OBJECTIVE – All of the material should be reproduced exactly, with pictures left out.

DATASET EXTRACT –
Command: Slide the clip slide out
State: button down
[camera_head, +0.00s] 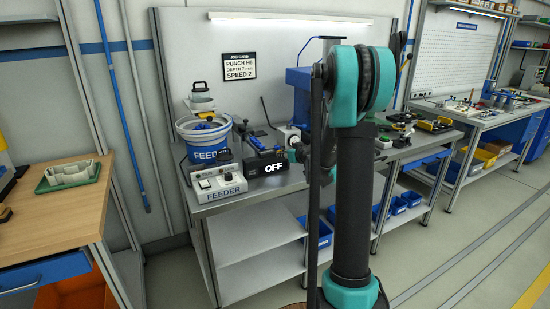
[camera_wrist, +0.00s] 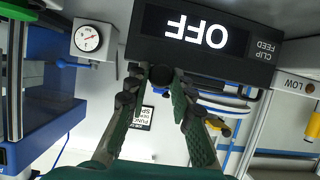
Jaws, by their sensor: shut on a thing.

TASK ANSWER –
Command: Slide the clip slide out
State: button down
[camera_head, +0.00s] 
[camera_wrist, +0.00s] 
Jaws, by their sensor: shut on a thing.

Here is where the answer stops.